The company also plans to seed oyster reefs and clam beds along the shoreline, and restore kelp forests and sea grass, to help the coastal ecosystem by bringing back biodiversity and improving water quality, among other benefits. Odlin’s plans are one of a number of efforts in the “blue economy,” a term used to describe commercial activity on the oceans, seas and coasts. He and others are trying to prove that ocean conservation, sustainable fishing and carbon sequestration can be good for business, especially as global shipping, aquaculture and the appetite for wild seafood increases around the world. 

Odlin and his team build everything: boats, oyster floats, sensors and more, all with very high sensitivity to their environment. They measure the amount of feed in the water and the growth rate of the various species and send that information into a database that they use to make all sorts of decisions: whether to change the feed, reposition the shellfish floats or make bigger changes about the varieties they’re growing. They also use the hard-won knowledge of commercial fishermen — there are about a dozen on staff — which Odlin said was an advantage. 

The climate crisis demands technological innovations and “hard hats and steel toes,” he said. Dan Watson, the chief executive and co-founder of SafetyNet Technologies, also has recognized the benefits of working alongside industry and demonstrating profitability. His company builds high-tech fishing nets for trawling boats: Attached to the nets are LED lights that flash in various patterns and levels of brightness to signal emergency escape hatches (right-size holes) for those species that fishing boats aren’t trying to catch, known collectively as bycatch. 

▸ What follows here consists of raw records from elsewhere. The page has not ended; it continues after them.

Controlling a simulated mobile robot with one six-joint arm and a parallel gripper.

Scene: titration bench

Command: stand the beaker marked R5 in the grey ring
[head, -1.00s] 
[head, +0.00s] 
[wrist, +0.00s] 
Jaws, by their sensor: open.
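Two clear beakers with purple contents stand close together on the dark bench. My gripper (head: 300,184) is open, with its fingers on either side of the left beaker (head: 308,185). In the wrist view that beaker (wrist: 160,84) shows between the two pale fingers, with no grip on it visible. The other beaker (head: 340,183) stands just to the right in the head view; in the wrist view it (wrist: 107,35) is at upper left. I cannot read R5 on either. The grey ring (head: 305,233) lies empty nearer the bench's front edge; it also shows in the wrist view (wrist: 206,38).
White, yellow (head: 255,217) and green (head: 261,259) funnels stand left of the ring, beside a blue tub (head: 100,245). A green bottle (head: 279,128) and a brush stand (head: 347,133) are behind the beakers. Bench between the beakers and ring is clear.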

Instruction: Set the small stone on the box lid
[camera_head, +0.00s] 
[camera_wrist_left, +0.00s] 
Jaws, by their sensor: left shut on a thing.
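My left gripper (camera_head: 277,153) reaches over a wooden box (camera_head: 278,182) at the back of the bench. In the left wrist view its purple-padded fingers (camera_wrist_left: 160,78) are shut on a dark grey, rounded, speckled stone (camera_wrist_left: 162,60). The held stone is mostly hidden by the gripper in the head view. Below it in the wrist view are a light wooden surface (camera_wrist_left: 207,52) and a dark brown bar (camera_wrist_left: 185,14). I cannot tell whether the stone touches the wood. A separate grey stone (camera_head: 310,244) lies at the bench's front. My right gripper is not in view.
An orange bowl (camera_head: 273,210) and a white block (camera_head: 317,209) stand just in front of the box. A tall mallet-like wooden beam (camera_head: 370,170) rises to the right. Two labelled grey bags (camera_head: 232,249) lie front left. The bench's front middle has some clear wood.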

Studies have shown that LED lights can significantly reduce the amount of unwanted species that end up in fishing nets. According to the Food and Agriculture Organization of the United Nations, about 9.1 million tons, or just over 10 percent of all of the fish caught every year, are thrown away, with nearly half coming from trawling nets. In an era of overfishing and shifting habitats because of climate change that defy international regulations, reducing the amount of fish or other marine animals that are caught by mistake could have important consequences for the health of various populations as well as ocean biodiversity as a whole, Watson said. 

Any of these projects require a more hands-on approach to saving the ocean and a more deliberate overlap of business and conservation, which have historically been at odds, said Odlin, the founder of Running Tide. “We have to take a more active role in solving the problem that we’re seeing,” he said.